Federal leaders are poised to release guidelines on how agencies can incorporate the complicated process of information technology portfolio management into their business plans

Washington State IT Portfolio Management

If you don't know what information technology portfolio management is, you're probably not alone. That's why federal leaders are poised to release guidelines on how agencies can incorporate the complicated process into their business plans.

IT portfolio management — which evolved from the principles of managing the risks and rewards of a stock portfolio — is the process of determining which investments should be started and maintained based on agencies' business requirements. It is different from investment management, which looks at the benefits and effectiveness of each investment on its own. Portfolio management builds on that, but then measures the investments against one another to get a full picture of how changes in one affect the others. This is something that agencies must do as IT programs become increasingly integrated with other agency programs in an e-government era, officials say.

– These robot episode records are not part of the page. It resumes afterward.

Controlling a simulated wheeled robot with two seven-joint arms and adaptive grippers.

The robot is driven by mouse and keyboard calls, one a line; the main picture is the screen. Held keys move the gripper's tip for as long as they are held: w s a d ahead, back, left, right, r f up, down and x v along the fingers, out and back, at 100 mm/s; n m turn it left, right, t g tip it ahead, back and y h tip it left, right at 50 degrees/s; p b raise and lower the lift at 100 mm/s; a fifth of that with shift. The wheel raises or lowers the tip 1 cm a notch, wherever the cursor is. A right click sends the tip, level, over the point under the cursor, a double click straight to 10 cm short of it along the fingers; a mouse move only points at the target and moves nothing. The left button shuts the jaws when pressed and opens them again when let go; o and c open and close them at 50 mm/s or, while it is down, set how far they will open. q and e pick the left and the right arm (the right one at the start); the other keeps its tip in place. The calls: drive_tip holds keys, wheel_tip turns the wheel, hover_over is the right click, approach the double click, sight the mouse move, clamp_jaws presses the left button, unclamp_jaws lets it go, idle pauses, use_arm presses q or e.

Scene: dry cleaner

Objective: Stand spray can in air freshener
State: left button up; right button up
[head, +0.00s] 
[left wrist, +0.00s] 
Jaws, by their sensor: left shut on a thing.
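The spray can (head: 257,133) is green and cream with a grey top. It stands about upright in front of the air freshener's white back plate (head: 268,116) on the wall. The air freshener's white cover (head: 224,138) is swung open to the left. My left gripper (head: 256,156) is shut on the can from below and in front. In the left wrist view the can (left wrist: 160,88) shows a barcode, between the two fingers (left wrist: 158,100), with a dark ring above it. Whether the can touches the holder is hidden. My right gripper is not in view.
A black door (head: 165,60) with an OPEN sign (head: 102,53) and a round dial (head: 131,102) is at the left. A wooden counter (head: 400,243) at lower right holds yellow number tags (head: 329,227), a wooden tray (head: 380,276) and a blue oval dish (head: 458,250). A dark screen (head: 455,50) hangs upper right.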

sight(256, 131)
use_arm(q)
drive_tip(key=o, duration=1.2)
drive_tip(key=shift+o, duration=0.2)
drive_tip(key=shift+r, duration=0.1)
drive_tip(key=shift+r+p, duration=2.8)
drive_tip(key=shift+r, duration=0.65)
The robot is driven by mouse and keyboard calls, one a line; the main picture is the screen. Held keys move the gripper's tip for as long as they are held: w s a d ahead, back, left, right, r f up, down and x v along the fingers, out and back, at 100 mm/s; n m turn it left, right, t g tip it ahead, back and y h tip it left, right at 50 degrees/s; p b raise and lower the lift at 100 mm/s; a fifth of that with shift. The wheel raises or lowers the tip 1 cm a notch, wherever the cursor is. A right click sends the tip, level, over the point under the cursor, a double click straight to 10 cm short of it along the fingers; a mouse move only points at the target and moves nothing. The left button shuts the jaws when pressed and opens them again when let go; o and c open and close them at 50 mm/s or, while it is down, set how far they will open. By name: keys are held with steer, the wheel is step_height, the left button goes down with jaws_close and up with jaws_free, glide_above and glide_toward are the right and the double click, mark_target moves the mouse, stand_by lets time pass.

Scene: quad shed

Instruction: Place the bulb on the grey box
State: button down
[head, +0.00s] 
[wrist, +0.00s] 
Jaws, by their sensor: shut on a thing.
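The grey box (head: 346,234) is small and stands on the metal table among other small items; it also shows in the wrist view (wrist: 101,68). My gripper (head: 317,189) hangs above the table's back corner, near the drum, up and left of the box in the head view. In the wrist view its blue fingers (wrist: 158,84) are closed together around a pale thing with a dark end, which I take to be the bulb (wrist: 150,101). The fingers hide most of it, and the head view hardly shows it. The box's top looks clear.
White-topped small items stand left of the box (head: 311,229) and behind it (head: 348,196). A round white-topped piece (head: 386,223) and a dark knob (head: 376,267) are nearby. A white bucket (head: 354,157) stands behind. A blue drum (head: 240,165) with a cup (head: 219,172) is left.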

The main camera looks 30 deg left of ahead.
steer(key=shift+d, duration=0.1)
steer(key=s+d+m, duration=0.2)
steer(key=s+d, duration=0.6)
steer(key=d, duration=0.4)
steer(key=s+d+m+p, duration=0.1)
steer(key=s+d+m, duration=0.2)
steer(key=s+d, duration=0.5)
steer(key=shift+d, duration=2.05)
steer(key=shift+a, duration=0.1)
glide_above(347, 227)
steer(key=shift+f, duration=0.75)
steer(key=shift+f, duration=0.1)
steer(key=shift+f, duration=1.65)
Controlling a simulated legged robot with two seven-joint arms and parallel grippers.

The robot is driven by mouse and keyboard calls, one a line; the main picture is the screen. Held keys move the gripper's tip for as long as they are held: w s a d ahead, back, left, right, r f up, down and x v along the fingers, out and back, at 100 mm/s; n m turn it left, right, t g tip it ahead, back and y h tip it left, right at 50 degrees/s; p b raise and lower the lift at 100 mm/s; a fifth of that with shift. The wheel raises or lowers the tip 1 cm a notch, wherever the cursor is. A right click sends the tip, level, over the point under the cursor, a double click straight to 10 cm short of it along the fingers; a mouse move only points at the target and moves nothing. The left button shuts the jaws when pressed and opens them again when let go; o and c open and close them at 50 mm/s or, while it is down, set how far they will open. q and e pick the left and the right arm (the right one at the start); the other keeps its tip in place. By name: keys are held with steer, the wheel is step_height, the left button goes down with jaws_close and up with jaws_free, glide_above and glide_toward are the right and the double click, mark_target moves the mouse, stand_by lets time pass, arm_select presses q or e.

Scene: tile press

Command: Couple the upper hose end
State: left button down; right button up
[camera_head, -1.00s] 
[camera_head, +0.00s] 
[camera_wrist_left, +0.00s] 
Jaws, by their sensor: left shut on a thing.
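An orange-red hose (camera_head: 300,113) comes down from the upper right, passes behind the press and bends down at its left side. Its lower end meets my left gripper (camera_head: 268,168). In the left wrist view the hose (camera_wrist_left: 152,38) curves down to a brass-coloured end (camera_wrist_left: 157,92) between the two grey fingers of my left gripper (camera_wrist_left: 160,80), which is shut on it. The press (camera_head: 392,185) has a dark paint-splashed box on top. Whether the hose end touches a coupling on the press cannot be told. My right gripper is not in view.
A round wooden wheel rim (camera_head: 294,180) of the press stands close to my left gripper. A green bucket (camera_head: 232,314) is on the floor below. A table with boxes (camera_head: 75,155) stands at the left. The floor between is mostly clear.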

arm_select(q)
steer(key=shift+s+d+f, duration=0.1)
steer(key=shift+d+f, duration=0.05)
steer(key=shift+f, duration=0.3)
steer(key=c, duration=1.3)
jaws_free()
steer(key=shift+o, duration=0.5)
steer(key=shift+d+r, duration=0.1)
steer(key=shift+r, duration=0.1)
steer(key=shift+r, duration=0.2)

"Investment management isn't easy, but portfolio management is even harder," said Marilyn Holland, chief of the program planning and management division of the Agriculture Department's chief information officer's office.

Holland is helping lead the federal CIO Council's newest partnership with the Industry Advisory Council to develop guidelines for agencies on IT portfolio management. The council's new Best Practices and Capital Planning Committee kicked off the project earlier this month. The committee's "first practices guide," scheduled for release by year's end, will be published in phases because it is important to get information on this concept to agencies as soon as possible so they can start incorporating it into their daily management, said Robert Guerra, president of Robert J. Guerra and Associates, the IAC representative on the project.

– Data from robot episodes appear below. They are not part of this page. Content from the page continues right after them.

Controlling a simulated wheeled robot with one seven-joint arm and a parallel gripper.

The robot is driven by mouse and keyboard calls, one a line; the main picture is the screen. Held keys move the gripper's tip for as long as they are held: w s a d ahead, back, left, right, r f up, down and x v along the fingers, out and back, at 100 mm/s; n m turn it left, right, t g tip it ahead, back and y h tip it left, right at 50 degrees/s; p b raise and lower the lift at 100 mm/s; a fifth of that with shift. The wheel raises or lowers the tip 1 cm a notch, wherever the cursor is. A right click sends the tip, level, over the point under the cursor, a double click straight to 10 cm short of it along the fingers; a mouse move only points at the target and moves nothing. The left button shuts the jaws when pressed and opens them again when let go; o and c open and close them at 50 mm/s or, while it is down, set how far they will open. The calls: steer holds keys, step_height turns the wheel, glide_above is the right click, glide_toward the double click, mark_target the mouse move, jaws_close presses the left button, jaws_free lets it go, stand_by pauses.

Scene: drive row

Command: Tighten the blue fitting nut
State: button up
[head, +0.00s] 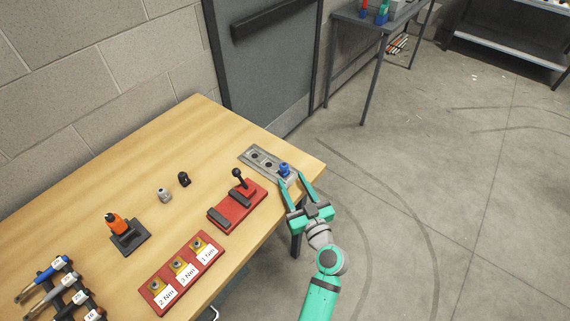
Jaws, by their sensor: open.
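The blue fitting nut (284,169) sits on the right end of a grey metal plate (258,153) near the table's right corner. The plate has round dark openings to the left of the nut. My gripper (293,178) is open, with its two teal fingers pointing toward the nut from the front right. The fingertips are near the nut, one on each side in the picture; I cannot tell whether they touch it. No thing shows between the fingers apart from the nut area.
On the wooden table (200,125) stand a red base with a black lever (237,203), a red block with Nm labels (182,271), an orange-handled tool (117,224), a grey fitting (164,195), a black fitting (184,179) and racked tools (52,268). Open floor lies right.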

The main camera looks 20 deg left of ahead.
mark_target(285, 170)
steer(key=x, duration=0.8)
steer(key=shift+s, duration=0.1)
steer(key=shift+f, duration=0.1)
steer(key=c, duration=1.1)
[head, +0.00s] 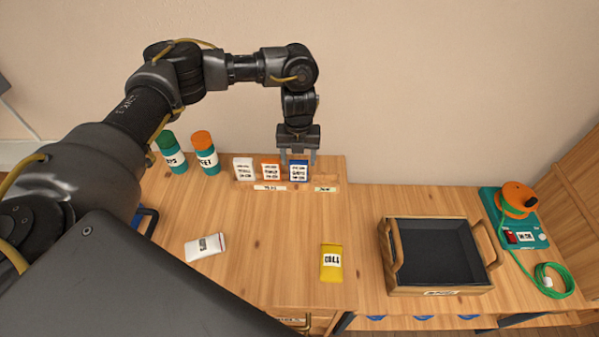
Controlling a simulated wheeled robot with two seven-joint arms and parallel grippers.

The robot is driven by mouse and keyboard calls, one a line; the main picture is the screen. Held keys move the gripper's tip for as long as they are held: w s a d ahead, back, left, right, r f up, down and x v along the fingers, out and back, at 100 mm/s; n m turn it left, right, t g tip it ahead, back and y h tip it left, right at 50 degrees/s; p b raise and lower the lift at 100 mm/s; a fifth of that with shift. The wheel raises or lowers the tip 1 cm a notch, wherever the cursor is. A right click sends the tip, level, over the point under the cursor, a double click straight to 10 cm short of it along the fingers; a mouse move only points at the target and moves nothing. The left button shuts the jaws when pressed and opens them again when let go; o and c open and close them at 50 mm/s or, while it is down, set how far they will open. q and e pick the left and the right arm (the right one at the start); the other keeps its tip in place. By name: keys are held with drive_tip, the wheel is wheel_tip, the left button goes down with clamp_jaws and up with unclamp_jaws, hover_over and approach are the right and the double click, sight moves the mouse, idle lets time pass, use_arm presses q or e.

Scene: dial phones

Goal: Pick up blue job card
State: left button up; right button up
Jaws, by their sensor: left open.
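The blue job card (299,172) stands upright at the back right of the left table, at the right end of a row of cards. It has a white printed label on its front. My left gripper (298,158) is directly over it, pointing down, with its open fingers at either side of the card's upper part. Whether the fingers touch the card cannot be told. My right gripper is not in view.
Two canisters (204,152) stand further left. A white packet (205,247) and a yellow packet (331,264) lie in front. A black-lined wooden tray (438,255) and a green reel device (517,225) are right.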

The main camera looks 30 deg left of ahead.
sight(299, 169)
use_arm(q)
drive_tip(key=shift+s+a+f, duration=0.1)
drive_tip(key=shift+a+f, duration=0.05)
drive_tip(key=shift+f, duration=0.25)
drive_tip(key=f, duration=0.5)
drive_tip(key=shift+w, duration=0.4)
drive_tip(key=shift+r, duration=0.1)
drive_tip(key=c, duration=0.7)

The first phase will be a pamphlet with the standard questions CIOs and other leaders should be asking to foster IT portfolio management, and the second phase will list some of the answers to those questions. By the end of the year, the team hopes to have a full working document with Web links to agencies' best practices, Guerra said.

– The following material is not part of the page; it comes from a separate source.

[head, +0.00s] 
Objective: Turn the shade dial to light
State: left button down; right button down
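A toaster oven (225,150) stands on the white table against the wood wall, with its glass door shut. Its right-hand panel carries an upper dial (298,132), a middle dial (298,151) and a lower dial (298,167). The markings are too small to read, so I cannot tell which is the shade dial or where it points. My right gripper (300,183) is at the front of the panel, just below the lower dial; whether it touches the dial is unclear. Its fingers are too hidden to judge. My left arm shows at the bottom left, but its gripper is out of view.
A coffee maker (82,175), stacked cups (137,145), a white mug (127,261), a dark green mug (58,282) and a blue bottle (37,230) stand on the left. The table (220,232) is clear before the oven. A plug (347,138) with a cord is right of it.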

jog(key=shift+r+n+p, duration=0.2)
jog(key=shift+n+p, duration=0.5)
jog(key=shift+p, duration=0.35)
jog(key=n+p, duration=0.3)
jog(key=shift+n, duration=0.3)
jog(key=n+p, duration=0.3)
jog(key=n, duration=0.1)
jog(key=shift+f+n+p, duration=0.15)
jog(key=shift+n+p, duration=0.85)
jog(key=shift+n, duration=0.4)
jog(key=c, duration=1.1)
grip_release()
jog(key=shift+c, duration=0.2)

There are already federal and state agencies working on IT portfolio management programs. The Navy CIO's office has a model that it uses as part of its IT capital planning process. Washington state also has a complete process, developed to support its policy of "portfolio-based IT management and oversight."

The private sector is also moving toward this concept, with one-third of Global 2000 companies expected to adopt a portfolio management process by 2004, according to a survey by the META Group Inc., an IT consulting firm.

What is portfolio management?

* A management tool used to ensure close alignment between an agency's business goals and its information technology expenditures.

* A communication tool to assist executives and other stakeholders in understanding the agency's IT infrastructure and supporting appropriate IT solutions to business problems.